Planning under fire with only one in three councils having an up-to-date local plan, according to new research by CPRE
Fewer than one third of local planning authorities are operating under an up-to-date plan for the purposes of deciding applications for new housing development, according to new research by CPRE, the countryside charity.
The charity’s ‘What’s the plan?’ research report, which is the most recent complete assessment of local plan coverage across England, challenges the government’s claim that the planning system is genuinely plan-led and raises questions regarding Ministers’ target for all councils to be operating under an up-to-date plan by the end of 2023.
The research found that not all of England is covered by local plans and that a significant proportion would not pass the tests required to be seen as up-to-date. Key findings from the report include:
- The majority (90%) of local planning authorities have an adopted local plan. 10% of LPAs do not have an up to date local plan, and most of them, except one development corporation, use older ‘saved policies’ from previous plans developed before 2004;
- Only 40% of local plans are less than five years old or have been updated or reviewed in the past five years;
- Only 30% of local planning authorities can be considered up-to-date if using the definition that the council must be able to demonstrate that it has sufficient land identified in the plan for five years of housing development; and
- Over 80% of local planning authorities will need to review an existing plan, or adopt a new plan, in order to meet the government’s proposed 2023 deadline.

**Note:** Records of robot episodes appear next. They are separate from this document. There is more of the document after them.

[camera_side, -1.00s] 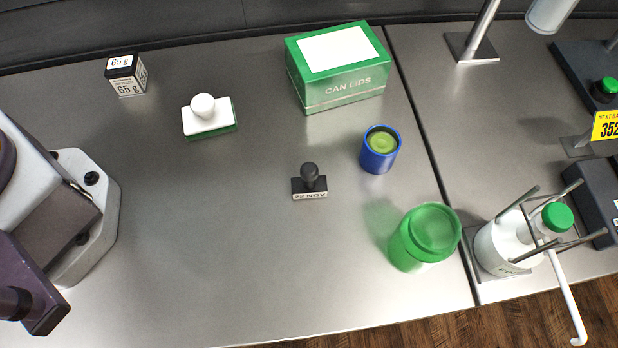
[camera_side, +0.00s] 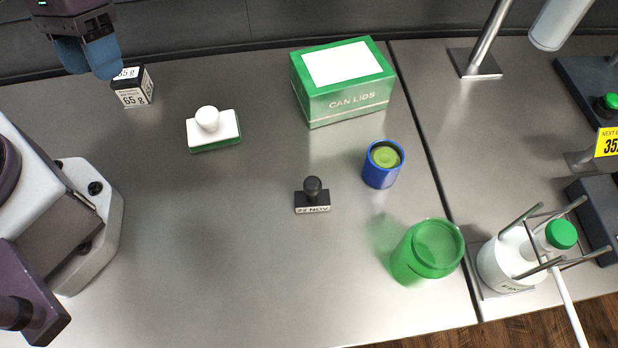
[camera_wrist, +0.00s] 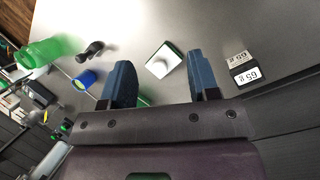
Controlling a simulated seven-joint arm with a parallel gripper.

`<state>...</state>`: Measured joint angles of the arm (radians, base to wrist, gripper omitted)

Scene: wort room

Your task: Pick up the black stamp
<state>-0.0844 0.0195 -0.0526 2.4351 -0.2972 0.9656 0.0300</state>
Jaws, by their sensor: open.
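The black stamp (camera_side: 312,196) stands upright on the steel table, round knob on top and a "22 NOV" label on its front. In the wrist view the black stamp (camera_wrist: 92,49) lies beyond my gripper's left finger, blurred. My gripper (camera_side: 88,58) is at the top left of the side view, over the back of the table beside the 65 g box, far from the stamp. In the wrist view my gripper (camera_wrist: 162,85) has its two blue fingers wide apart with nothing held between them.
Around the stamp stand a blue cup (camera_side: 382,164), a green jar (camera_side: 428,252), a green CAN LIDS box (camera_side: 345,100) and a white block with a round knob (camera_side: 213,130). The 65 g box (camera_side: 134,93) is at the back left. The front middle of the table is clear.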

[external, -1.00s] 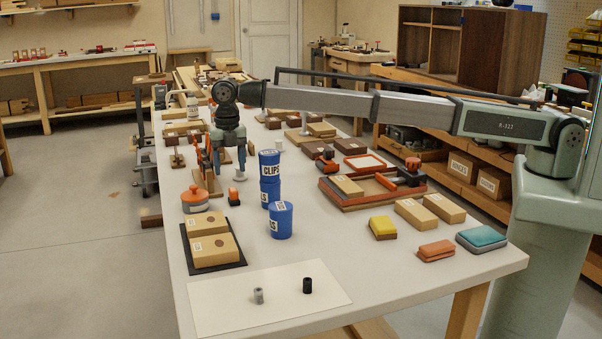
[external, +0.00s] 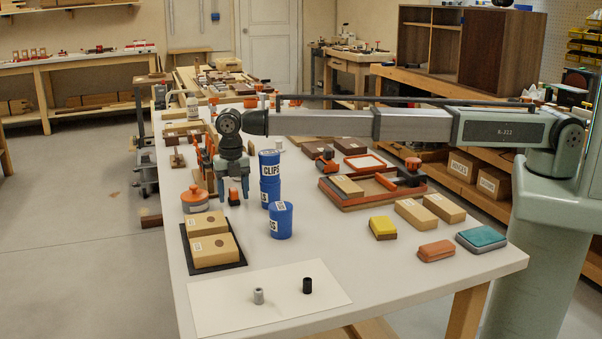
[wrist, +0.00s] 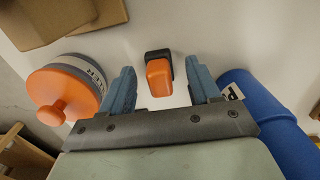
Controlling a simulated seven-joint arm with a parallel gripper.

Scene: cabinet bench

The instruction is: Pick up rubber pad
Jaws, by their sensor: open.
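A small orange-and-black block (external: 234,198) stands on the white bench, and it also shows in the wrist view (wrist: 159,75). I take it for the rubber pad, though no label shows. My gripper (external: 233,187) is open above it, pointing down. In the wrist view, the block appears in the gap between the two blue-grey fingers, with room on both sides. Nothing is held. Contact between block and fingers cannot be made out.
An orange-lidded jar (external: 195,201) stands left of my gripper, and blue tins (external: 280,221) stand close on its right. Cardboard boxes (external: 214,249) lie on a dark mat (external: 243,261) nearer the camera. A white sheet (external: 215,300) holds two small cylinders.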

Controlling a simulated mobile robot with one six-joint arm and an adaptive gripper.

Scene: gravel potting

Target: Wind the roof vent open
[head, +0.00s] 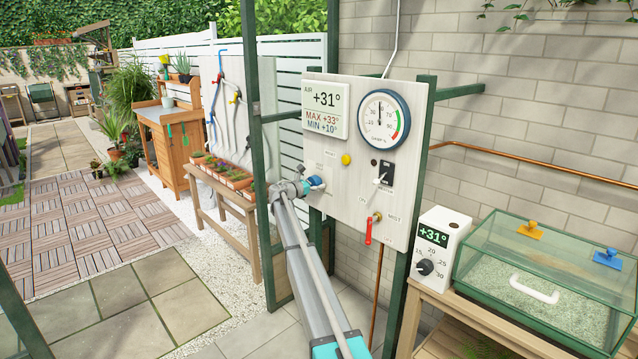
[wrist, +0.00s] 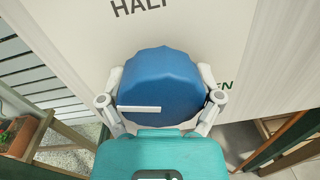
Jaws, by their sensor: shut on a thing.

Matt Thomson, head of land use and planning at CPRE, the countryside charity, said:
“Our research clearly disputes any claims by Ministers that the planning system in this country is plan-led. This is concerning as local plans are essential to delivering high-quality and genuinely-livable areas. Done well, local plans provide a vison for residents and investors alike. They also protect and enhance areas of countryside that are critical for our health and wellbeing, provide a haven for nature and are an asset in tackling the climate emergency.”
“The report found that national planning policies and the government’s tests for local plans make it difficult for councils to adopt plans, and even harder for plans to be defined as ‘up-to-date’. Having an out-of-date plan risks losing local discretion over development proposals, so there’s already a massive pressure on councils. To turn this around, the government needs to give councils more support and consider how to redefine the test for plans being ‘up-to-date’ in order to reinvigorate democratically accountable, locally-led planning.”
Many local planning authorities have found getting adopted plans in place challenging and what is more, keeping those plans up-to-date has proven even more problematic. The report includes key recommendations to support local authorities and the government to move to a genuinely plan-led system by the end of 2023, including:
- Monitor local plan coverage– the government should monitor and publish a summary of local plan coverage across England at least annually.
- Monitor and strengthen housing land supply positions– the government should monitor LPAs’ housing land supply positions and consider improving the policy’s practicability
- Produce guidance for LPAs on updating local plans– the government should produce clear guidance and for LPAs on how to review and subsequently update a local plan, which is essential to enable local authorities to maintain up-to-date plans.
- Learn lessons– the government should work more closely with the relevant LPAs to try to learn from these lessons and provide the necessary support to address the barriers these LPAs face in plan preparation and adoption.
- Simplify statutory plan documents– the government should help simplify the landscape by providing a clear structure of statutory plan documents across England, which would improve usability and make it easier to monitor and maintain up-to-date plans.